Innenministerin Mikl-Leitner wollte damals nur Christen aufnehmen. Ist das in Ordnung?

Die Caritas hat immer betont, dass die UNHCR die Auswahl treffen soll. Und dass dabei etwa Kinder, aber auch religiöse Minderheiten bevorzugt werden, ist wichtig. Christen sind in der Region eine Minderheit. Deswegen wird sicher auch die Religion eine Rolle spielen.

Das war nicht die Frage. Ist es korrekt, nur Christen ins Land zu holen?
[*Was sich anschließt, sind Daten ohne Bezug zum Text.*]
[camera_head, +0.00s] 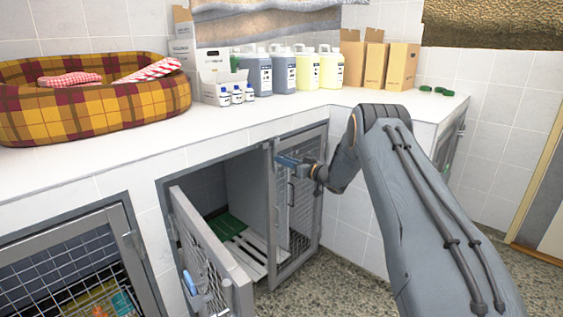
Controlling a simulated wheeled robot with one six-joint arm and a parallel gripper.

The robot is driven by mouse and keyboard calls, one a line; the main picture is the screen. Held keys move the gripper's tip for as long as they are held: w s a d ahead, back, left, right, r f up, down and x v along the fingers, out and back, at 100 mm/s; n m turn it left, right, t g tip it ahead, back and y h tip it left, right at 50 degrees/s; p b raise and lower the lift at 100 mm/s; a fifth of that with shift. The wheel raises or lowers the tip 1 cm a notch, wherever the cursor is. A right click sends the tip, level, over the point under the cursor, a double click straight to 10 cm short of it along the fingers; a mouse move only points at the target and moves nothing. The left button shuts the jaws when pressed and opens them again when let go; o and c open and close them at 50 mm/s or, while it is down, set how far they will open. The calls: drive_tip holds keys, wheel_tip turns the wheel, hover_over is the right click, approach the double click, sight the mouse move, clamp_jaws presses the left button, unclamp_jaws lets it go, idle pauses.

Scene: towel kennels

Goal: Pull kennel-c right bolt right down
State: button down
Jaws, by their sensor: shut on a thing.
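A kennel stands under the white counter, with its left door (208,258) swung outward and its right mesh door (298,218) seeming to stand in line with the front. A blue bolt handle (288,160) shows near the top of the right door, by its left edge. My gripper (299,167) is at this blue handle and is shut on it. The jaws are small in the picture, and the bolt's rod and its socket are partly hidden by my gripper. No kennel label is readable.
Another blue handle (192,284) is on the open left door, which juts into the floor space. Inside the kennel are a white slatted board (245,257) and a green item (225,227). A plaid pet bed (95,105) and several jugs and boxes stand on the counter (225,133).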

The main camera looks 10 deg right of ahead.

Ich glaube, die verantwortlichen Politiker wären gut beraten, die Auswahl den Experten zu überlassen. Als Caritas sagen wir immer, dass Menschen in Not unabhängig von ihrer Herkunft und ihrer Religion geholfen werden muss.

2014 soll das neue Bundesamt für Asyl- und Migration starten. Ihre Einschätzung?

Wir merken, dass vieles nicht einfacher wird, sondern komplizierter. Und wenn ich in der Zeitung lesen muss, dass ehemalige Postbeamte in Zukunft entscheiden sollen, ob Asylwerber in Österreich bleiben dürfen, dann stimmt mich das sehr nachdenklich. Auch wenn ich Umschulungsmaßnahmen grundsätzlich für sinnvoll halte.

Das heißt, es wird nicht besser werden.

Wir sind äußerst skeptisch.

Sebastian Kurz ist der neue Außenminister. Die Integrationsagenden nimmt er mit. Erwarten Sie sich etwas von ihm?

Die Themen Integration und Asyl sind im Innenministerium strikt getrennt worden. Wir hätten uns als Caritas manchmal gewünscht, dass sich – wenn es um junge Menschen geht – auch das Staatssekretariat für Integration dazu äußert. Das ist aber nicht passiert.